Decided and Entered: May 11, 2021
Before: Webber, J.P., Mazzarelli, Oing, Singh, JJ.
Ind No. 6041/11 Appeal No. 10089-10089A Case No. 2016-625

[*1]The People of the State of New York, Respondent,

v

Darrin McGhee, Defendant-Appellant.



Robert S. Dean, Center for Appellate Litigation, New York (Ben A. Schatz of counsel), for appellant.

Cyrus R. Vance, Jr., District Attorney, New York (David P. Stromes of counsel), for respondent.



Upon remittitur from the Court of Appeals (__ NY3d __, 2021 NY Slip Op 01836 [2021]), judgment, Supreme Court, New York County (Laura A. Ward, J.), rendered July 7, 2015, convicting defendant, after a jury trial, of murder in the second degree and criminal possession of a weapon in the second degree, and sentencing him, as a persistent violent felony offender, to an aggregate term of 25 years to life, and order, same court and Justice, entered on or about April 23, 2018, which denied defendant's CPL 440.10 motion to vacate the judgment, unanimously affirmed.

The court should have suppressed an eyewitness's identification of defendant from a surveillance tape. This identification was unduly suggestive, because a detective directed the eyewitness to watch for someone wearing "all brown" in the video, thus impermissibly singling out defendant (see generally People v Edmonson, 75 NY2d 672, 676-677 [1990], cert denied Edmonson v New York, 498 US 1001 [1990]). Based on the testimony at the suppression hearing, the "all brown" description was supplied by 911 callers, not the eyewitness. However, admission of the video identification was harmless error in light of the overwhelming evidence of guilt (see People v Crimmins, 36 NY2d 230 [1975]). The eyewitness made reliable lineup and in-court identifications of defendant as the gunman (People v Crimmins, 36 NY2d at 237). Moreover, a cooperating witness testified extensively about how defendant committed this murder for hire and boasted about it, and there was extensive corroborating evidence including cell phone records and surveillance video.

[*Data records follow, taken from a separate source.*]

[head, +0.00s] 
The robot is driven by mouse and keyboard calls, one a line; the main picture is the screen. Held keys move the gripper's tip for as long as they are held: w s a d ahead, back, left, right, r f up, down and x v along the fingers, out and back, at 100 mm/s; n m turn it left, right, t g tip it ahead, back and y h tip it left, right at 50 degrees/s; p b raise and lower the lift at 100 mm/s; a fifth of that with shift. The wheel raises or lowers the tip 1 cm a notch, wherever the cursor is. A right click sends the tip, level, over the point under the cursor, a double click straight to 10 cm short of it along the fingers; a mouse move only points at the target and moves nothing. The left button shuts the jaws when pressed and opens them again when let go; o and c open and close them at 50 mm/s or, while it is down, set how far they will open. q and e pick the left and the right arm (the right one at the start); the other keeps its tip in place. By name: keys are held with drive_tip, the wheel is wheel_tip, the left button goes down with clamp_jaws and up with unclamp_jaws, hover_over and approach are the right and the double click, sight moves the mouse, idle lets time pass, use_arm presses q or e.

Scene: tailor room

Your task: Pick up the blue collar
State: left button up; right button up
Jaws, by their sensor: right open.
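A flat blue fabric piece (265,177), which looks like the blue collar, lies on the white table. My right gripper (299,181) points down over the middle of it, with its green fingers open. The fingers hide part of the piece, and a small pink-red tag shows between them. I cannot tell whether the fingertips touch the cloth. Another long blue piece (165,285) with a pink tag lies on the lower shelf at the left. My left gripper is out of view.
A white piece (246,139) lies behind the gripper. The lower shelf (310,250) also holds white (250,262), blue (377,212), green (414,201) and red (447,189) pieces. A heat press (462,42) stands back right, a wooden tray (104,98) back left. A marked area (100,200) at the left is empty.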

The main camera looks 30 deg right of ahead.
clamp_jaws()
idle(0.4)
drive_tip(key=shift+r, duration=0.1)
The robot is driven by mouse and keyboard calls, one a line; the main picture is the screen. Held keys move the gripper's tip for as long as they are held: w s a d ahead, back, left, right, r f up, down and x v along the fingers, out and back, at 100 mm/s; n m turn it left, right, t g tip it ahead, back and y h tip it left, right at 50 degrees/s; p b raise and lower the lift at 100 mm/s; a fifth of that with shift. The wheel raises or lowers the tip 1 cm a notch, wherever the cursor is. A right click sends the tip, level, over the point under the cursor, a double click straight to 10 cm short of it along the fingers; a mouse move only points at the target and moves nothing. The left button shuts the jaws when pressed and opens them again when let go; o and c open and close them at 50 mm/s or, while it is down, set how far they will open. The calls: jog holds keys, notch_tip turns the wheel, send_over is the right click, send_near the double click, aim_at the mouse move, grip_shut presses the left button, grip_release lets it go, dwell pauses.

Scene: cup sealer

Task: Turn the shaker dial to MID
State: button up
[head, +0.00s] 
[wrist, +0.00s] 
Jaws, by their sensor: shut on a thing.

The court properly denied suppression of a lineup identification, made over six weeks after the video identification (People v Leibert, 71 AD3d 513, 514 [1st Dept 2010], lv denied 15 NY3d 752 [2010]; People v Garner, 71 AD3d 491 [1st Dept 2010], lv denied 14 NY3d 888 [2010]). Although the detective told the eyewitness to select anyone she recognized from the shooting or from a photo array, held 21 hours after the video identification, the detective did not state any further details of the gunman's description or defendant's photo, and this comment alone, referencing a photo array from six weeks earlier, did not render the lineup procedure unduly suggestive. Moreover, the eyewitness told the detective she recognized defendant in the lineup as the one who shot the victim, not as the one in the photo array.

The court improvidently exercised its discretion in admitting, as an excited utterance, a detective's testimony that he overheard the eyewitness exclaim, "that's him. That's him. He shot the boy in the Polo Ground," when she saw defendant in the video. Under all the circumstances, this did not qualify as an excited utterance. Nevertheless, the error was harmless in light of the overwhelming evidence of defendant's guilt, as discussed above.

We have considered defendant's remaining arguments and find them unavailing.

THIS CONSTITUTES THE DECISION [*2]AND ORDER OF THE SUPREME COURT, APPELLATE DIVISION, FIRST DEPARTMENT.